The task:
Repeat all of the material exactly as given.
┌──
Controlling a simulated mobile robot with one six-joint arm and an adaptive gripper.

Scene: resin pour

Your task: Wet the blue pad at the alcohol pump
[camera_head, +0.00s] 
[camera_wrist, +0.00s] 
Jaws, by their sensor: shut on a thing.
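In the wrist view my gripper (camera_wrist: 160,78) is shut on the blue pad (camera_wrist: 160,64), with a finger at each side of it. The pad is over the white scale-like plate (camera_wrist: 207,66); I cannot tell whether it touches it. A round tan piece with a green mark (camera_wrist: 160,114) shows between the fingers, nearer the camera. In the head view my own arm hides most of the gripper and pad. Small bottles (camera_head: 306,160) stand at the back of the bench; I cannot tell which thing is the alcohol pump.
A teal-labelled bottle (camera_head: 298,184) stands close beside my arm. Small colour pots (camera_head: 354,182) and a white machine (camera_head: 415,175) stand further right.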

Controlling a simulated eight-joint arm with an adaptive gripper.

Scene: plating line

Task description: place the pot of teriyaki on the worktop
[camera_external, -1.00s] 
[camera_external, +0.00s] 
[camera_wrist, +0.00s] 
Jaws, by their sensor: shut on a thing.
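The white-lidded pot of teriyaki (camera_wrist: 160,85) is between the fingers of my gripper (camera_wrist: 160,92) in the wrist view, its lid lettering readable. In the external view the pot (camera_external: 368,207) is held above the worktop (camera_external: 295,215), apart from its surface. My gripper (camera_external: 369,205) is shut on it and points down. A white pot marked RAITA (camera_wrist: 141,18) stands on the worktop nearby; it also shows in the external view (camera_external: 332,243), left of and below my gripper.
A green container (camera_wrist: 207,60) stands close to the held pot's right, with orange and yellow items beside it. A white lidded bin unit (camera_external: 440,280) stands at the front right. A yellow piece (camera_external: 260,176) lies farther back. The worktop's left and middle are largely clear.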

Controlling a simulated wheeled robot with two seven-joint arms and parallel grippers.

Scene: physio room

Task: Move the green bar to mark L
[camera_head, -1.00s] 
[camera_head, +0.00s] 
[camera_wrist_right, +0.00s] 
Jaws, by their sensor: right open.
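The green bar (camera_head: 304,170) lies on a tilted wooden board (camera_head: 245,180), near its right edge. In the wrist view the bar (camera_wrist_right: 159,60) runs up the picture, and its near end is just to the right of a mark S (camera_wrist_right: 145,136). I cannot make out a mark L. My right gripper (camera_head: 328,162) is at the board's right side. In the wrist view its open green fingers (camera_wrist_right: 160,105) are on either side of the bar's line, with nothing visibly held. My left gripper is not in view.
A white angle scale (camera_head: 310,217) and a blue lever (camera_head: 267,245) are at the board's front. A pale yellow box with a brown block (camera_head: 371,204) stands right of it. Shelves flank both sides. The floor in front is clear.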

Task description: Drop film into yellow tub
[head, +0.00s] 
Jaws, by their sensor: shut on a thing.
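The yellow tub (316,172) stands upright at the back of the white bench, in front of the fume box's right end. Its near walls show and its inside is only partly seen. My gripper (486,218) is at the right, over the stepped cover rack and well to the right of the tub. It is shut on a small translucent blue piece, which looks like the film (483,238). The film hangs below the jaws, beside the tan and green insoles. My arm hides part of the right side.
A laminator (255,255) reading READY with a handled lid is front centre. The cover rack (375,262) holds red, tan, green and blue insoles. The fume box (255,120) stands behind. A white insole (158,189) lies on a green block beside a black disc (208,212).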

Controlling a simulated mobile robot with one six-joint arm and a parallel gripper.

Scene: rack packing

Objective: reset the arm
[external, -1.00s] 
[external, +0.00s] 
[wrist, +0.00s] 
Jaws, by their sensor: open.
└──
Output for this exercise:
Controlling a simulated mobile robot with one six-joint arm and an adaptive gripper.

Scene: resin pour

Your task: Wet the blue pad at the alcohol pump
[camera_head, +0.00s] 
[camera_wrist, +0.00s] 
Jaws, by their sensor: shut on a thing.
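In the wrist view my gripper (camera_wrist: 160,78) is shut on the blue pad (camera_wrist: 160,64), with a finger at each side of it. The pad is over the white scale-like plate (camera_wrist: 207,66); I cannot tell whether it touches it. A round tan piece with a green mark (camera_wrist: 160,114) shows between the fingers, nearer the camera. In the head view my own arm hides most of the gripper and pad. Small bottles (camera_head: 306,160) stand at the back of the bench; I cannot tell which thing is the alcohol pump.
A teal-labelled bottle (camera_head: 298,184) stands close beside my arm. Small colour pots (camera_head: 354,182) and a white machine (camera_head: 415,175) stand further right.

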Controlling a simulated eight-joint arm with an adaptive gripper.

Scene: plating line

Task description: place the pot of teriyaki on the worktop
[camera_external, -1.00s] 
[camera_external, +0.00s] 
[camera_wrist, +0.00s] 
Jaws, by their sensor: shut on a thing.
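The white-lidded pot of teriyaki (camera_wrist: 160,85) is between the fingers of my gripper (camera_wrist: 160,92) in the wrist view, its lid lettering readable. In the external view the pot (camera_external: 368,207) is held above the worktop (camera_external: 295,215), apart from its surface. My gripper (camera_external: 369,205) is shut on it and points down. A white pot marked RAITA (camera_wrist: 141,18) stands on the worktop nearby; it also shows in the external view (camera_external: 332,243), left of and below my gripper.
A green container (camera_wrist: 207,60) stands close to the held pot's right, with orange and yellow items beside it. A white lidded bin unit (camera_external: 440,280) stands at the front right. A yellow piece (camera_external: 260,176) lies farther back. The worktop's left and middle are largely clear.

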Controlling a simulated wheeled robot with two seven-joint arms and parallel grippers.

Scene: physio room

Task: Move the green bar to mark L
[camera_head, -1.00s] 
[camera_head, +0.00s] 
[camera_wrist_right, +0.00s] 
Jaws, by their sensor: right open.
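The green bar (camera_head: 304,170) lies on a tilted wooden board (camera_head: 245,180), near its right edge. In the wrist view the bar (camera_wrist_right: 159,60) runs up the picture, and its near end is just to the right of a mark S (camera_wrist_right: 145,136). I cannot make out a mark L. My right gripper (camera_head: 328,162) is at the board's right side. In the wrist view its open green fingers (camera_wrist_right: 160,105) are on either side of the bar's line, with nothing visibly held. My left gripper is not in view.
A white angle scale (camera_head: 310,217) and a blue lever (camera_head: 267,245) are at the board's front. A pale yellow box with a brown block (camera_head: 371,204) stands right of it. Shelves flank both sides. The floor in front is clear.

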Task description: Drop film into yellow tub
[head, +0.00s] 
Jaws, by their sensor: shut on a thing.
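The yellow tub (316,172) stands upright at the back of the white bench, in front of the fume box's right end. Its near walls show and its inside is only partly seen. My gripper (486,218) is at the right, over the stepped cover rack and well to the right of the tub. It is shut on a small translucent blue piece, which looks like the film (483,238). The film hangs below the jaws, beside the tan and green insoles. My arm hides part of the right side.
A laminator (255,255) reading READY with a handled lid is front centre. The cover rack (375,262) holds red, tan, green and blue insoles. The fume box (255,120) stands behind. A white insole (158,189) lies on a green block beside a black disc (208,212).

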Controlling a simulated mobile robot with one six-joint arm and a parallel gripper.

Scene: rack packing

Objective: reset the arm
[external, -1.00s] 
[external, +0.00s] 
[wrist, +0.00s] 
Jaws, by their sensor: open.

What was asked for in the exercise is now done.